GEOPHYSICAL MONOGRAPH SERIES, VOL. 186, PP. 145-147, 2009
Understanding the climate of Amazonia: Progress from LBA
The Amazon plays an important role in the functioning of the Earth's climate. It acts as one of the critical heat sources
for the global atmosphere via evaporation of water vapor at the surface and release of heat in the middle and upper troposphere
by latent heat of condensation in tropical convective clouds. Forest evaporation year-round is about 3 to 3.5 mm d−1. In contrast, for savanna regions bordering the Amazon forest, evaporation is reduced during the dry season because of the
limitation of soil moisture. Deforestation causes a large reduction in dry season evaporation.

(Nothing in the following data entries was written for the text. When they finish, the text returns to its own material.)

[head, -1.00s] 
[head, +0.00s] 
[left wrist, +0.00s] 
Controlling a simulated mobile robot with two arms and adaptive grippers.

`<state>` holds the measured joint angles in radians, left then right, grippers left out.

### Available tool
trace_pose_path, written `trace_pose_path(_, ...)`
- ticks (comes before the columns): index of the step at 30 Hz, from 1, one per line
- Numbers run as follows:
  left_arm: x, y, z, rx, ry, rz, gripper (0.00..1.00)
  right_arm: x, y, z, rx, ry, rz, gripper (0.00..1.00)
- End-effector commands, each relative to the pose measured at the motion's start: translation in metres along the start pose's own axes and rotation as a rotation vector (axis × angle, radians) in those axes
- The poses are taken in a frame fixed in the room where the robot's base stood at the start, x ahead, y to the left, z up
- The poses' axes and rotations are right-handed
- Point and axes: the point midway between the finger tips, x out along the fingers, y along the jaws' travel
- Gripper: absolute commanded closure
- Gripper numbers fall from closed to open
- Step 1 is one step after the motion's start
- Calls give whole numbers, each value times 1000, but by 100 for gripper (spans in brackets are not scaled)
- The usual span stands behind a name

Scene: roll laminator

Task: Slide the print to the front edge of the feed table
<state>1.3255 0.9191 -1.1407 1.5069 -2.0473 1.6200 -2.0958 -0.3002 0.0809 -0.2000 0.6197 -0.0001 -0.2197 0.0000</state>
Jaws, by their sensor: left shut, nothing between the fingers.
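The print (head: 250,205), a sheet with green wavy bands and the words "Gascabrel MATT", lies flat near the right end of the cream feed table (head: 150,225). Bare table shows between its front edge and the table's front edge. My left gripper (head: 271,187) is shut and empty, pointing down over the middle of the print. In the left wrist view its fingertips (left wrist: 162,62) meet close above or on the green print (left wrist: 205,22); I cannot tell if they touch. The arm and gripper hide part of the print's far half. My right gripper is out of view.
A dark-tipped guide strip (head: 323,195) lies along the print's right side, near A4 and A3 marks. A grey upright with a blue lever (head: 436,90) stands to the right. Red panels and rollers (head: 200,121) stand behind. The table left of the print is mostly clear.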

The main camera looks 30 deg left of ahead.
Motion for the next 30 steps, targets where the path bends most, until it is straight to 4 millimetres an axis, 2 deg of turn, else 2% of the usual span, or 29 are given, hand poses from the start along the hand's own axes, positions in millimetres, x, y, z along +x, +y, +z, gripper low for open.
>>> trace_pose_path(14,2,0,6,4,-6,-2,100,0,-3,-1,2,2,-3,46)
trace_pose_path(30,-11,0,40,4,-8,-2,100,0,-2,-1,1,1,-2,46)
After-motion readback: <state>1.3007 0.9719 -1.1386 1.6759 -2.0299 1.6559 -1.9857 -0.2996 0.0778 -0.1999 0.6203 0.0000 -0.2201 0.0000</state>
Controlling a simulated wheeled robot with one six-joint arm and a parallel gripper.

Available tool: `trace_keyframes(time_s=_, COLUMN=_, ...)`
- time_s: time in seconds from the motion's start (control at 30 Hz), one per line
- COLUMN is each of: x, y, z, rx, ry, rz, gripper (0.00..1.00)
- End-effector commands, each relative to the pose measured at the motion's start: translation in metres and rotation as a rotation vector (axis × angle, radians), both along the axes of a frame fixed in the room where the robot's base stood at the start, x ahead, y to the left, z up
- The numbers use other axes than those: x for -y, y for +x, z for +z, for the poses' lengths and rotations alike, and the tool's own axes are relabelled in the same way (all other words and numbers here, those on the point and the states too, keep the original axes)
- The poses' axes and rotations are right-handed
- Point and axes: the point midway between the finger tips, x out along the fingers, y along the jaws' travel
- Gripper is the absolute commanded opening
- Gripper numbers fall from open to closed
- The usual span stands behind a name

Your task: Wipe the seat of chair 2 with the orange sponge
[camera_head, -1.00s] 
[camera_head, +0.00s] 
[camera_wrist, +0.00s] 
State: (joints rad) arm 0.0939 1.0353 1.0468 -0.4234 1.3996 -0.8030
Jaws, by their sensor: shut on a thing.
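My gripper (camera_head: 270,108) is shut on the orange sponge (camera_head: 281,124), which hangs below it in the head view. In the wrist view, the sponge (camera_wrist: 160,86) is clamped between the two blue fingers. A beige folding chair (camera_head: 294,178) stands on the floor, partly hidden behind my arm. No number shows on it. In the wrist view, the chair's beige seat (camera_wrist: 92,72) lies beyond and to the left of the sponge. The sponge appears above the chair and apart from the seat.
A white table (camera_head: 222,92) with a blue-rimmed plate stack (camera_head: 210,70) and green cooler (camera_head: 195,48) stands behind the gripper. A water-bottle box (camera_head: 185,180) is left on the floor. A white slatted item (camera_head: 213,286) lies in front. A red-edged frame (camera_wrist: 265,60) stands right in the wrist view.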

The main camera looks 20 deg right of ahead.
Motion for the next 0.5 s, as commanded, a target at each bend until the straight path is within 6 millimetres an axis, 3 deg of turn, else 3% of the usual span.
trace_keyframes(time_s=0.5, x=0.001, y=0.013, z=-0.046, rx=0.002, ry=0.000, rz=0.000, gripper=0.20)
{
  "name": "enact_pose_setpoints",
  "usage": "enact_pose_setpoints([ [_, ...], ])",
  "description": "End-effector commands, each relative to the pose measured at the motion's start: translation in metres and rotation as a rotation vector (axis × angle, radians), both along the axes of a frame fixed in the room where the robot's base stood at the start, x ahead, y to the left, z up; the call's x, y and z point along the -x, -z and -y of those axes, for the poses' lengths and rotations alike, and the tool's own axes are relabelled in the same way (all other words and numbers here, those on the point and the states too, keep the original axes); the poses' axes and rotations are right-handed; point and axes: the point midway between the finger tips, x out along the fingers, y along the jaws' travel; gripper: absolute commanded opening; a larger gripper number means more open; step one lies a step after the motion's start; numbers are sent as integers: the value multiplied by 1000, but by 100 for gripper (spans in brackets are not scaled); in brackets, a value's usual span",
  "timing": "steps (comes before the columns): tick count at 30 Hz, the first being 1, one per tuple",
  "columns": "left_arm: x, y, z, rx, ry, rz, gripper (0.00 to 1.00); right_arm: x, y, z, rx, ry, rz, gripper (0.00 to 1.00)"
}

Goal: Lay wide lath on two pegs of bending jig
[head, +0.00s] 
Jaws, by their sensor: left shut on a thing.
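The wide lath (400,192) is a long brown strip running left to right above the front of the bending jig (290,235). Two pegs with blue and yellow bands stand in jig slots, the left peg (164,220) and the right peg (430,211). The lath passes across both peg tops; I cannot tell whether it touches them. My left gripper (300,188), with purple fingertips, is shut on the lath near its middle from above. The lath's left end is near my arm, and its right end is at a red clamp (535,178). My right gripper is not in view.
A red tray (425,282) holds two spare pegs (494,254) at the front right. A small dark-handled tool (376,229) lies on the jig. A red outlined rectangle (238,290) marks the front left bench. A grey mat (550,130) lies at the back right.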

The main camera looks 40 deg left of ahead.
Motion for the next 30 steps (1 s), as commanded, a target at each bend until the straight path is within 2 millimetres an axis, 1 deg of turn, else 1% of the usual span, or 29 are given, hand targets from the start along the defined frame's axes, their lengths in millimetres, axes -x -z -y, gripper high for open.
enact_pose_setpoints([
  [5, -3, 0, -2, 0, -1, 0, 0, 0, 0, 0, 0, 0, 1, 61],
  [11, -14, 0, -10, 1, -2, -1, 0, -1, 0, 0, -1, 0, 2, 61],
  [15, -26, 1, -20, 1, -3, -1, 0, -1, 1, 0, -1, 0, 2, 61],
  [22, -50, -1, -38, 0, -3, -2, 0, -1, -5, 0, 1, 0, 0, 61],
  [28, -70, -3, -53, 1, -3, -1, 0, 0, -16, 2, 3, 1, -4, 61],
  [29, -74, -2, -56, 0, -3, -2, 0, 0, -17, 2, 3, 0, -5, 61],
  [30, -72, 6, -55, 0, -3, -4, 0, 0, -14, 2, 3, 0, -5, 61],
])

The cloudiness-rainfall regime
of the undisturbed forest is similar to that of a tropical ocean, which led us to call the Amazon Basin a “green ocean.” Biogenic
volatile organic compounds are released by the forest into the atmosphere, where some play an important role in providing
aerosols and cloud condensation nuclei. On the other hand, aerosols emitted by biomass burning may cause reduction of rainfall.

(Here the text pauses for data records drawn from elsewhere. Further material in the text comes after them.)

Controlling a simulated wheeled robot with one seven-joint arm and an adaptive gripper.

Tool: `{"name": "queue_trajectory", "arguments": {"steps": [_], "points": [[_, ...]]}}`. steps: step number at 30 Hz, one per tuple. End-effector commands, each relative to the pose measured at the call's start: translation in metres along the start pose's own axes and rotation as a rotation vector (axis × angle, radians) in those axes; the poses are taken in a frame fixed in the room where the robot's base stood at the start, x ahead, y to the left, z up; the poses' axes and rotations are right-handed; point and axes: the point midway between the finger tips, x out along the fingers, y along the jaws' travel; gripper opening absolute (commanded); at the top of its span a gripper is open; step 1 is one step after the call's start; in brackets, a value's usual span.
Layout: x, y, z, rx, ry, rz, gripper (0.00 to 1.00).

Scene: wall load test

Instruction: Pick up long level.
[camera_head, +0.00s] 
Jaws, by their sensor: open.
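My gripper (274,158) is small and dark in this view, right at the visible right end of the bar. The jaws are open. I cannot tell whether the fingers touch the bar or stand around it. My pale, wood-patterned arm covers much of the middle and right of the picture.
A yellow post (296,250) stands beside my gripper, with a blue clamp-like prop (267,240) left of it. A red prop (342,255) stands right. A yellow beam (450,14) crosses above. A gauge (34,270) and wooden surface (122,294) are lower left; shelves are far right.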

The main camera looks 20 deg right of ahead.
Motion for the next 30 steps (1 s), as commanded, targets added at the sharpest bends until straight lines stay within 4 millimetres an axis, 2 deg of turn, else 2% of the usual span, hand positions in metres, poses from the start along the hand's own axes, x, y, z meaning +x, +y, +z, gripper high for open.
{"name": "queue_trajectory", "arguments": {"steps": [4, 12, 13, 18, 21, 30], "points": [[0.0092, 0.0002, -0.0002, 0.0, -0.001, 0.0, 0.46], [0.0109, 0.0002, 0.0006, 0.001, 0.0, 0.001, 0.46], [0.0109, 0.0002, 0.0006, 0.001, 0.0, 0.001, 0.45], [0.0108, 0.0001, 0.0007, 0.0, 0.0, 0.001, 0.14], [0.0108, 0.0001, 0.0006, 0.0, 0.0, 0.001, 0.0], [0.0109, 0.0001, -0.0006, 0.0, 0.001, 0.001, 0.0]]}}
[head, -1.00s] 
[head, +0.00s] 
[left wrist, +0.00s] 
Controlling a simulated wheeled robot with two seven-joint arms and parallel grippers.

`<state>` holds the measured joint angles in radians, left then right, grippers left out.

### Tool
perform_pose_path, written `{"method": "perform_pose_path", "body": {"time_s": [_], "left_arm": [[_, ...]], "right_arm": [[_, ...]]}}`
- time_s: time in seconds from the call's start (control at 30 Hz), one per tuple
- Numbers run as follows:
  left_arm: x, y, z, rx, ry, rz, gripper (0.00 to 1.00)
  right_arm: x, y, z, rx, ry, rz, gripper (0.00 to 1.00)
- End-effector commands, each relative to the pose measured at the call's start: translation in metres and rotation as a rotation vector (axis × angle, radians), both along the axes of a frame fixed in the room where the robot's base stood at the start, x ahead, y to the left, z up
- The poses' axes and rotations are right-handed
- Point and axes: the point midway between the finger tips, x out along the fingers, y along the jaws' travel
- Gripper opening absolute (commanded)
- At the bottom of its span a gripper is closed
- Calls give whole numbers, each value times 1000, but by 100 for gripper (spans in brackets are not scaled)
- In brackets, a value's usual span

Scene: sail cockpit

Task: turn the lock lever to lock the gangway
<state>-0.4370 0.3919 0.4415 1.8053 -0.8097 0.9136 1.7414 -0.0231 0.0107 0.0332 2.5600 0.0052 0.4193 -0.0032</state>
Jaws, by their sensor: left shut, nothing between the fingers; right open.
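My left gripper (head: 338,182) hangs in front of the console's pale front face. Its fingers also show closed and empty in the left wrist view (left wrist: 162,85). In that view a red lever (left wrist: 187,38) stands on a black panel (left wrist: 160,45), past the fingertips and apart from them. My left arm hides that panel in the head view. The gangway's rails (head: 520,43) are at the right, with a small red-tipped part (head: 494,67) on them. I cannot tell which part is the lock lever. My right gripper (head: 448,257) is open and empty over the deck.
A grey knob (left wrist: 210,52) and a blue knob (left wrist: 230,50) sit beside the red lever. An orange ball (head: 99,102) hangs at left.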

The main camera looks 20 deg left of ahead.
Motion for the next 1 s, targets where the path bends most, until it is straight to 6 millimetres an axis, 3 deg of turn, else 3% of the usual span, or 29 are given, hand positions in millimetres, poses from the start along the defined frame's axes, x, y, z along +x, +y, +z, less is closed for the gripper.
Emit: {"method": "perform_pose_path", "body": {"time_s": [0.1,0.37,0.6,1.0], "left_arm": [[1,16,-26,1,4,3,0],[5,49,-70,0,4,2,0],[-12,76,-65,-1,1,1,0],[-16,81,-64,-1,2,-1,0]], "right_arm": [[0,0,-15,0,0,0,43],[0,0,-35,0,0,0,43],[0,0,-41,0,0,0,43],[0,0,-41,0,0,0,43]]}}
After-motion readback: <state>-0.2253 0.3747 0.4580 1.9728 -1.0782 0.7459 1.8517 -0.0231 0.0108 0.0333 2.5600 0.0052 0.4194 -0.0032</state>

Together the chapters in this section reveal a complex mix of interacting processes that acting in concert control the movement
and composition of the atmosphere above Amazonia. Each separate study reveals some new insight into one facet, but together
they reveal an integrated system in which change in one component will produce impacts in another. The most important message
is that deforestation is not just a change in land use, but it impacts the functioning of the Amazonian ecosystem itself.
Changes in the evaporation and the chemical composition of the atmosphere produce changes in the cloud physics and in the
dynamics and thermodynamics of the atmospheric circulation. These, in turn, impact the rainfall and the hydrological cycle.